* start *
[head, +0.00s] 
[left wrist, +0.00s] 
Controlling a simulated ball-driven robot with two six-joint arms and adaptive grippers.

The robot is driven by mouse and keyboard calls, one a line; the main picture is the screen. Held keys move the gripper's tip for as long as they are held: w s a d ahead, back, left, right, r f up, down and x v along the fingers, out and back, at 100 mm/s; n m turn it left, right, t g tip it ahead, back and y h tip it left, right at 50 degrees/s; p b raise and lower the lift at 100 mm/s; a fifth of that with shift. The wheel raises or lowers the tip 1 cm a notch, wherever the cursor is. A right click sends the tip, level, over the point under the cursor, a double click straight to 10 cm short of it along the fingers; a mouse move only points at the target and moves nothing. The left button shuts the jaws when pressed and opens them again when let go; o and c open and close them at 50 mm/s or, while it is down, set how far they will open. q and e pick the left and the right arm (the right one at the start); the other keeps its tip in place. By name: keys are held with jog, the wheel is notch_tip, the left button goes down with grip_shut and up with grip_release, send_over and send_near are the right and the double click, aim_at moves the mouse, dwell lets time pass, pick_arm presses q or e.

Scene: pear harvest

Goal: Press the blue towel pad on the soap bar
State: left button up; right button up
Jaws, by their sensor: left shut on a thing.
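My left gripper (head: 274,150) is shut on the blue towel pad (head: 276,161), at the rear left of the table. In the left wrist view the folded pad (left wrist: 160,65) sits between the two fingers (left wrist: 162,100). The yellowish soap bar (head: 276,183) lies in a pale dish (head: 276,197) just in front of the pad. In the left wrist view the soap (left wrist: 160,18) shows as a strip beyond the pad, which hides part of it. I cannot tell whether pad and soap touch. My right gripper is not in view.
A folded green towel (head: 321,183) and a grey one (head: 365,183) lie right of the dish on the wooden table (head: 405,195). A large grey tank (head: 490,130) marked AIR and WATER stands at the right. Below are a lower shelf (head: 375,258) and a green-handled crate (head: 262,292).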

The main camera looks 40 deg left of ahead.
* end *
### SET EXERCISE
Retype all of the material, keeping each line exact.

### TASK RESULT
[head, +0.00s] 
[left wrist, +0.00s] 
Controlling a simulated ball-driven robot with two six-joint arms and adaptive grippers.

The robot is driven by mouse and keyboard calls, one a line; the main picture is the screen. Held keys move the gripper's tip for as long as they are held: w s a d ahead, back, left, right, r f up, down and x v along the fingers, out and back, at 100 mm/s; n m turn it left, right, t g tip it ahead, back and y h tip it left, right at 50 degrees/s; p b raise and lower the lift at 100 mm/s; a fifth of that with shift. The wheel raises or lowers the tip 1 cm a notch, wherever the cursor is. A right click sends the tip, level, over the point under the cursor, a double click straight to 10 cm short of it along the fingers; a mouse move only points at the target and moves nothing. The left button shuts the jaws when pressed and opens them again when let go; o and c open and close them at 50 mm/s or, while it is down, set how far they will open. q and e pick the left and the right arm (the right one at the start); the other keeps its tip in place. By name: keys are held with jog, the wheel is notch_tip, the left button goes down with grip_shut and up with grip_release, send_over and send_near are the right and the double click, aim_at moves the mouse, dwell lets time pass, pick_arm presses q or e.

Scene: pear harvest

Goal: Press the blue towel pad on the soap bar
State: left button up; right button up
Jaws, by their sensor: left shut on a thing.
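My left gripper (head: 274,150) is shut on the blue towel pad (head: 276,161), at the rear left of the table. In the left wrist view the folded pad (left wrist: 160,65) sits between the two fingers (left wrist: 162,100). The yellowish soap bar (head: 276,183) lies in a pale dish (head: 276,197) just in front of the pad. In the left wrist view the soap (left wrist: 160,18) shows as a strip beyond the pad, which hides part of it. I cannot tell whether pad and soap touch. My right gripper is not in view.
A folded green towel (head: 321,183) and a grey one (head: 365,183) lie right of the dish on the wooden table (head: 405,195). A large grey tank (head: 490,130) marked AIR and WATER stands at the right. Below are a lower shelf (head: 375,258) and a green-handled crate (head: 262,292).

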The main camera looks 40 deg left of ahead.

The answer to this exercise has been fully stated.